Buah pemikiran Soekarno yang sangat dikenal adalah faham Marhaenisme.
Soekarno mengartikan Marhaenisme sebagai suatu ideologi kerakyatan yang mencitacitakan terbentuknya masyarakat yang sejahtera secara merata. Asas Marhaenisme adalah
sosio-nasionalisme dan sosiodemokrasi. Sosio-nasionalisme adalah nasionalisme masyarakat, yaitu nasionalisme dengan
kedua kakinya berdiri di atas masyarakat. Sosio-nasionalisme menolak setiap tindakan
borjuisme yang menjadi sebab kepincangan masyarakat. Dengan kata lain, sosionasionalisme adalah nasionalisme politik dan ekonomi – suatu nasionalisme yang
mencari keberesan politik dan ekonomi, keberesan negeri dan rezeki. Sosio-demokrasi
timbul karena sosionasionalisme. Sosiodemokrasi adalah demokrasi politik dan
demokrasi ekonomi. Sosionasionalisme adalah nasionalisme yang berperikemanusiaan
atau perasaan cinta kepada bangsa yang dijiwai oleh perasaan cinta kepada sesama.
Sementara sosiodemokrasi adalah demokrasi yang menuju kepada kesejahteraan sosial,
kesejahteraan masyarakat, atau kesejahteraan seluruh bangsa. (Hananto.2005: 38-41;
Pataniari, 2002, 116)
Soekarno juga yakin, bahwa untuk menentang kolonialisme dan imperialisme
serta.mewujudkan persatuan bangsa Indonesia menuju kemerdekaan adalah dengan
menyatukan tiga.aliran paham besar yang ada di masyarakat Indonesia, yaitu
nasionalistis, Islamistis, dan Marxistis. Ketiga gelombang besar ini bisa bersatu untuk
melawan kolonialisme (Soekarno, 1964). Nasionalisme menekankan pentingnya batasbatas dan kepentingan nasional, agama (Islam) pada dasarnya bersifal universal, menolak
batas-batas nasionalisme dan materialisme ala Marx. Namun demikian ketiganya
memiliki tujuan yang sama. Melihat situasi demikian, Soekarno merasa tertantang dan
yakin bahwa persatuan diantara ketiganya akan menghasilkan kemerdekaan Indonesia.
Inti dari persatuan adalah saling memberi dan menerima. Persatuan tidak akan terjalin
jika masing-masing pihak tidak memahami kedua unsur tersebut.

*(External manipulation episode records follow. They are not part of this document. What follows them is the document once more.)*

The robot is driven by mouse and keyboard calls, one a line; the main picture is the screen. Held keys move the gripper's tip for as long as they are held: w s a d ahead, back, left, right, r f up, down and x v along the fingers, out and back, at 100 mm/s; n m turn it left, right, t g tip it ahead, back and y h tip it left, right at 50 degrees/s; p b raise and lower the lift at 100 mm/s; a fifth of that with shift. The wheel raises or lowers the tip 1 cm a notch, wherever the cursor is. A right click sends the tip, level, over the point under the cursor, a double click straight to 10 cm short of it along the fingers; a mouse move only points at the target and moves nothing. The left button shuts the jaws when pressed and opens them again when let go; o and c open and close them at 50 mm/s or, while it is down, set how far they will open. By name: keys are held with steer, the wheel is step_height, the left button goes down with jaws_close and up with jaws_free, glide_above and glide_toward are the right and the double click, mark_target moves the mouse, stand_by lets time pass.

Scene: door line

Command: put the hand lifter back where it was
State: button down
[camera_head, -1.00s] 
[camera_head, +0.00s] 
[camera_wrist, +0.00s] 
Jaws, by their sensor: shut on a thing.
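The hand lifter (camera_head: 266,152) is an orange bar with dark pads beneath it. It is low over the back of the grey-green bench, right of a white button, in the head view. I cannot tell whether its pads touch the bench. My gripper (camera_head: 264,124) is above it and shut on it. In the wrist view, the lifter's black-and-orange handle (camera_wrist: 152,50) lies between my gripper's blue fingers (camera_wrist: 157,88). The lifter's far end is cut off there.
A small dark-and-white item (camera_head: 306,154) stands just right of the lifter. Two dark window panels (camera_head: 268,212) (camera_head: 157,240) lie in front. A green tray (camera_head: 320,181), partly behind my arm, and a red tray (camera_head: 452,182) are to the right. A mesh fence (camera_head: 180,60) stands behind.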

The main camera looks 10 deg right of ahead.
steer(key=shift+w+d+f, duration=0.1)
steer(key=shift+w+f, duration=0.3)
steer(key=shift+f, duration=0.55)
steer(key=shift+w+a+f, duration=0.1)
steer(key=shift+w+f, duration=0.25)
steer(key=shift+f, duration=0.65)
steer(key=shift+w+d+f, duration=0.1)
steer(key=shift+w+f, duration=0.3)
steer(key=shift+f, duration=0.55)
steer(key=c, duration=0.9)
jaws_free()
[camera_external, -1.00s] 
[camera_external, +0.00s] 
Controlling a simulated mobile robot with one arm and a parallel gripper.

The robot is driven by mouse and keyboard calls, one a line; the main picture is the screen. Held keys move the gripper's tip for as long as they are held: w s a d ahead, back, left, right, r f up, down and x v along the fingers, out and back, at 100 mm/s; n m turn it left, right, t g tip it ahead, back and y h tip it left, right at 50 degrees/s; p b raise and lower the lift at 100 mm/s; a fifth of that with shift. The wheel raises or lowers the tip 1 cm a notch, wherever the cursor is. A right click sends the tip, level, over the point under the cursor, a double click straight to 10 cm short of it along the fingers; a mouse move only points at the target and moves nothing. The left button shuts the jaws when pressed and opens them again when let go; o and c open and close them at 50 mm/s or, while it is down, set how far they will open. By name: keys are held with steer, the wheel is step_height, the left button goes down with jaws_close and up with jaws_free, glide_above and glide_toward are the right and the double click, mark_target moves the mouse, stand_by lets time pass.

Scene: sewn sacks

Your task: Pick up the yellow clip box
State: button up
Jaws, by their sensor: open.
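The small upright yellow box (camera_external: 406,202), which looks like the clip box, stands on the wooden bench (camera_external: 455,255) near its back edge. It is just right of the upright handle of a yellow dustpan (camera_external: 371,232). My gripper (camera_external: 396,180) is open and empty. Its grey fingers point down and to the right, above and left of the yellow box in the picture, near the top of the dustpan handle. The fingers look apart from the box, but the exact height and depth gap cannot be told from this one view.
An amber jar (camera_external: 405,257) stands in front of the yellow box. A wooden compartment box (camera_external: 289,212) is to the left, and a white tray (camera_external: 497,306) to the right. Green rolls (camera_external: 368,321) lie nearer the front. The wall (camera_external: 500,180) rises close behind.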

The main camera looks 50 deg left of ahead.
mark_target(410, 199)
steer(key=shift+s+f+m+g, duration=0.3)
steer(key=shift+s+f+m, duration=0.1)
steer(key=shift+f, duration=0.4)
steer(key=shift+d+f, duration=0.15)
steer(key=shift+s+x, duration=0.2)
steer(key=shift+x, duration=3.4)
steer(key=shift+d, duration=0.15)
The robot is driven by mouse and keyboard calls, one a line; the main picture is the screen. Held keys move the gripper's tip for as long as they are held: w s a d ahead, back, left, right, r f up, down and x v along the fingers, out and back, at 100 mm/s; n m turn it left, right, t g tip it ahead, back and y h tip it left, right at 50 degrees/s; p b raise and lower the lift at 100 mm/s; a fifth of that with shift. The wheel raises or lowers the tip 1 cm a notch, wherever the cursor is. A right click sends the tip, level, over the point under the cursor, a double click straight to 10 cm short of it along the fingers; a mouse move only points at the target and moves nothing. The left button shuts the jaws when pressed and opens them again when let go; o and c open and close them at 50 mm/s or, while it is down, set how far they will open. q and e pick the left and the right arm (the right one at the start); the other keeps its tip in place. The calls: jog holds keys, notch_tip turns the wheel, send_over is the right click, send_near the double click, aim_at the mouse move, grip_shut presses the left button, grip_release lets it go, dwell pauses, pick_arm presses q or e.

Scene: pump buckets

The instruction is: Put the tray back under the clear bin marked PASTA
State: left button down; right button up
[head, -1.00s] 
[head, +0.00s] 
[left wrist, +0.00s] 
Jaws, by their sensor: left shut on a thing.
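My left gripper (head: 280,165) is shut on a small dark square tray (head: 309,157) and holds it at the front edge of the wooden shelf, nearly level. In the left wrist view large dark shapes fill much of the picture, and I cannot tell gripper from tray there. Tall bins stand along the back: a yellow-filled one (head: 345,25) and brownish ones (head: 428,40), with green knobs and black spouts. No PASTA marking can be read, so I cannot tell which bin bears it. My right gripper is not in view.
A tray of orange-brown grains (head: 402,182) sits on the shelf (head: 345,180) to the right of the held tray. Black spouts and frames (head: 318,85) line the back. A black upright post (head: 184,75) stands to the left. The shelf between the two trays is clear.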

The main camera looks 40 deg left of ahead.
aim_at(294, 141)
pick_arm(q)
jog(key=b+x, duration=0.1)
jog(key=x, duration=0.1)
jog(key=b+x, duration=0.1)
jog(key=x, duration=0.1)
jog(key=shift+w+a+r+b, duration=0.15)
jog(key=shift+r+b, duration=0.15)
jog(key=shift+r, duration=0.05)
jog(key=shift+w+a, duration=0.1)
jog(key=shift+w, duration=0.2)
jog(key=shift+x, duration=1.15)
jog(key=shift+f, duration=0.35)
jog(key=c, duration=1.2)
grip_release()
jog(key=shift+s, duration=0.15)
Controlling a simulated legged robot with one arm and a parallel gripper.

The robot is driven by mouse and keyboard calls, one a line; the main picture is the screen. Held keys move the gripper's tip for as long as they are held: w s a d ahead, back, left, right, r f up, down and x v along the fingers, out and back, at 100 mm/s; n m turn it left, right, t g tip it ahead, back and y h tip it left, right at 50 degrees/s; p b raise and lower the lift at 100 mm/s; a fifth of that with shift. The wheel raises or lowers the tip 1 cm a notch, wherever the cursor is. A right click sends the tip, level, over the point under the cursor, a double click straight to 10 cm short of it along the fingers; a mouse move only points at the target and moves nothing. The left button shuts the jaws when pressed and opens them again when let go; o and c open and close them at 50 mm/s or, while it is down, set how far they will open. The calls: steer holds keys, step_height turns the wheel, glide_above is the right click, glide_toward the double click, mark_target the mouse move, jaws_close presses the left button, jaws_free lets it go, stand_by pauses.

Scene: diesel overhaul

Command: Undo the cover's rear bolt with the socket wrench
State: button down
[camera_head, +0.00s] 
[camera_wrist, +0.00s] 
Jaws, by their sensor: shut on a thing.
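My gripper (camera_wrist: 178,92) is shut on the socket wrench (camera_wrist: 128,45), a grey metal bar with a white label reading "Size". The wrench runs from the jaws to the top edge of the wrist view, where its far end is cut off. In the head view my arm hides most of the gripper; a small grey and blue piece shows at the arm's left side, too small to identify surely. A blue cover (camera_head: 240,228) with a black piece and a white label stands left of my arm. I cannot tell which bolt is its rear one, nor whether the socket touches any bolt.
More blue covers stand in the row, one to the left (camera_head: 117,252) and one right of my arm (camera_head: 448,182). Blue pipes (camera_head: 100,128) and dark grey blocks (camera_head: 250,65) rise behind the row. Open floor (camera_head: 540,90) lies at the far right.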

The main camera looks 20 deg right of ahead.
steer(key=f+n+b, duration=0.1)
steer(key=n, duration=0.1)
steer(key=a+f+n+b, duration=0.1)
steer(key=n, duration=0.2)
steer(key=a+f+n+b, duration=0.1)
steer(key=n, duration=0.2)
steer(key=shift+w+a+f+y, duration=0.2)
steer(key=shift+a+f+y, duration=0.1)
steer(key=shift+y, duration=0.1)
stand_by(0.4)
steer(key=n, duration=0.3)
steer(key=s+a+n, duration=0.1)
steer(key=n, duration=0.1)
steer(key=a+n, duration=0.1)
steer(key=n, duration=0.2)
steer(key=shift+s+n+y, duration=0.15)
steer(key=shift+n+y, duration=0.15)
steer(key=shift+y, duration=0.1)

Selain itu, BK juga
menyarankan untuk menempuh jalan non-kooperasi, yakni menolak bekerja sama dengan
pemerintah kolonial (Wardaya, 2006:38-42).
Pertentangan Soekarno-Hatta
Benih-benih perbedaan pemikiran antara Soekarno-Hatta mulai tampak antara
tahun 1930an, ketika mereka berpolemik tentang cara mencapai cita-cita bangsa,
sosialisme, nasionalisme, kiprah dalam organisasi politik, dan lain-lain. Meskipun
demikian, perbedaan dan pertentangan politik antara Soekarno-Hatta tidak sampai
menjadikan mereka saling berbuat anarki. Justru pada masa Jepang dan menjelang
kemerdekaan mereka lebih bahu-membahu dalam mempersiapkan kemerdekaan
Indonesia.
Bagi Hatta, sikap nonkooperasi harus bersifat kompromis, artinya harus melihat
realitas politik yang ada. Namun bagi Soekarno, nonkooperasi harus lebih radikal dan
berseberangan dengan pihak penjajah. Soekarno mengistilahkan dengan kaum “sana” dan
kaun “sini” untuk membedakan antara penjajah dengan rakyat terjajah. Pertentangan ini
terus berlanjut ketika Soekarno berusaha menyatukan Partindo dan PNI Baru. Mereka
berbeda tentang asas perjuangan. Hatta berpendapat bahwa perjuangan kemerdekaan
membutuhkan waktu bertahun-tahun karena rakyat harus dididik dulu ke arah itu. Akan
tetapi bagi Soekarno, kemerdekaan akan tercapai bila tercipta pembentukan kekuatan dan
pemakaian kekuatan rakyat. Politik adalah machtsvorming dan machtsaanwending.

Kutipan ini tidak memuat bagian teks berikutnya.